What is asked: Write out, word for word, only the lines from the one containing "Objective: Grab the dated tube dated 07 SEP" through the final line of the data.

Data in this exercise:
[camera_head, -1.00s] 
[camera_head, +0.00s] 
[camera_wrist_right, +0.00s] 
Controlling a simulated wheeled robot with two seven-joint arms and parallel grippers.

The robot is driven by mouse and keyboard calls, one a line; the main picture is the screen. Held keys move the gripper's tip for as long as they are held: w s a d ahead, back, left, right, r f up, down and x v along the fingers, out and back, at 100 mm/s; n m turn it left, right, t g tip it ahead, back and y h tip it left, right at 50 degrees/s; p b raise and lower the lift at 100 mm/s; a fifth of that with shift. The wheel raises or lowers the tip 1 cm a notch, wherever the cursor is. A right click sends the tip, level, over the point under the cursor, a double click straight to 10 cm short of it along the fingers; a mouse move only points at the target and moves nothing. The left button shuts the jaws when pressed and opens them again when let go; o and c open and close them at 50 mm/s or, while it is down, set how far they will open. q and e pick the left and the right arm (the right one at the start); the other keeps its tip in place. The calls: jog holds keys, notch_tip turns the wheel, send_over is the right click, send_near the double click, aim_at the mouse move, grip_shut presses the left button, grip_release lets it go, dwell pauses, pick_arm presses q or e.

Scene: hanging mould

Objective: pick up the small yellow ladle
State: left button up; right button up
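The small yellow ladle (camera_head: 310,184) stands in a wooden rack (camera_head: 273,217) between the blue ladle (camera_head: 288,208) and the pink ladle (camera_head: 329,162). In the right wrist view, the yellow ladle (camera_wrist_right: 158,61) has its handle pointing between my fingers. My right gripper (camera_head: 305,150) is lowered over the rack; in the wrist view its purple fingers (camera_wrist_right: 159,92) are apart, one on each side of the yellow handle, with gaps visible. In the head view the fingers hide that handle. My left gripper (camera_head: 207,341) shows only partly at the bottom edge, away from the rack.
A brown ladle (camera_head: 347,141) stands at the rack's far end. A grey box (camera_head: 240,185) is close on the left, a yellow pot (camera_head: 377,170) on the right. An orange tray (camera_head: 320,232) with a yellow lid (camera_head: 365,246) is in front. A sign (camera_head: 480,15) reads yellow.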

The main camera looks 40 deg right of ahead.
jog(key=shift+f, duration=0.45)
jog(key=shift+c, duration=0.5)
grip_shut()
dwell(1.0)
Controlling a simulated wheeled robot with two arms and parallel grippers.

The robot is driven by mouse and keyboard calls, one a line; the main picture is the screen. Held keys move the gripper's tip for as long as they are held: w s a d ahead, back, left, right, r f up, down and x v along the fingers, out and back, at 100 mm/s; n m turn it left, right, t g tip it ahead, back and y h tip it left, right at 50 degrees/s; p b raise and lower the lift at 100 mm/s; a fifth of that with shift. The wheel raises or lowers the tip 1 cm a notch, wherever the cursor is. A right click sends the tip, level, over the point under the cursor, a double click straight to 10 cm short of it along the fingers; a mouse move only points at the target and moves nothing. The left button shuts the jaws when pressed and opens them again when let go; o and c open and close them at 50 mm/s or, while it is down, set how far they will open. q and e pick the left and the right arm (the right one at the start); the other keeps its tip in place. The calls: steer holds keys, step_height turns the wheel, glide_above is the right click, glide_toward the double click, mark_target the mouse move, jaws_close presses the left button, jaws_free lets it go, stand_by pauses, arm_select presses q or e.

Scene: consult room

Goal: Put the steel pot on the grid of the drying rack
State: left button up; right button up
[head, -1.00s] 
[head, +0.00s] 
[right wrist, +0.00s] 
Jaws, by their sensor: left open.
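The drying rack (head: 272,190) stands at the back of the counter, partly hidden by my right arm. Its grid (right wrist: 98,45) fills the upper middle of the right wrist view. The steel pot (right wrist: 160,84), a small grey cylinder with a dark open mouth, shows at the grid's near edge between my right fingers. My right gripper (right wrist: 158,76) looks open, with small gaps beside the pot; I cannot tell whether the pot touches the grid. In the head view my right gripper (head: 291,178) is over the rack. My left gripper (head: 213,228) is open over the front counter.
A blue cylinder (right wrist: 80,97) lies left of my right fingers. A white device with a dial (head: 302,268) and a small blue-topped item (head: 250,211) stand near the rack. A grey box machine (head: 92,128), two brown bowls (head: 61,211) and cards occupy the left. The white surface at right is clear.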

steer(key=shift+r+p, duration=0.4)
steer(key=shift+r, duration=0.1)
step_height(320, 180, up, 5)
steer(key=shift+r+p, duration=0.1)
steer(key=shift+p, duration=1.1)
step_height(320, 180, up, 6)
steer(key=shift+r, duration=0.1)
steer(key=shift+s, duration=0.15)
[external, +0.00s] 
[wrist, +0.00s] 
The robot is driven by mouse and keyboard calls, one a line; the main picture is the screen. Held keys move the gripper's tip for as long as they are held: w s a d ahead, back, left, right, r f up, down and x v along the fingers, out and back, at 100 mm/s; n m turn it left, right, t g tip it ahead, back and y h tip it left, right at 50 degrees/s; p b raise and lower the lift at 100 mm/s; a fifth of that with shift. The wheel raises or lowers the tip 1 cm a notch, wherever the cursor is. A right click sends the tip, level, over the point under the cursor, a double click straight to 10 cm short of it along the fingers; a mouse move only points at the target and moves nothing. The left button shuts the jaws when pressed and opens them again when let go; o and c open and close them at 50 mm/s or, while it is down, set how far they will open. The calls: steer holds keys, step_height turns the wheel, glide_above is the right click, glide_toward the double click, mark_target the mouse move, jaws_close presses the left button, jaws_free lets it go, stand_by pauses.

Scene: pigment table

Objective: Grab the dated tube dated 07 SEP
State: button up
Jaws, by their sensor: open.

Problem solution:
Objective: Grab the dated tube dated 07 SEP
State: button up
Jaws, by their sensor: open.

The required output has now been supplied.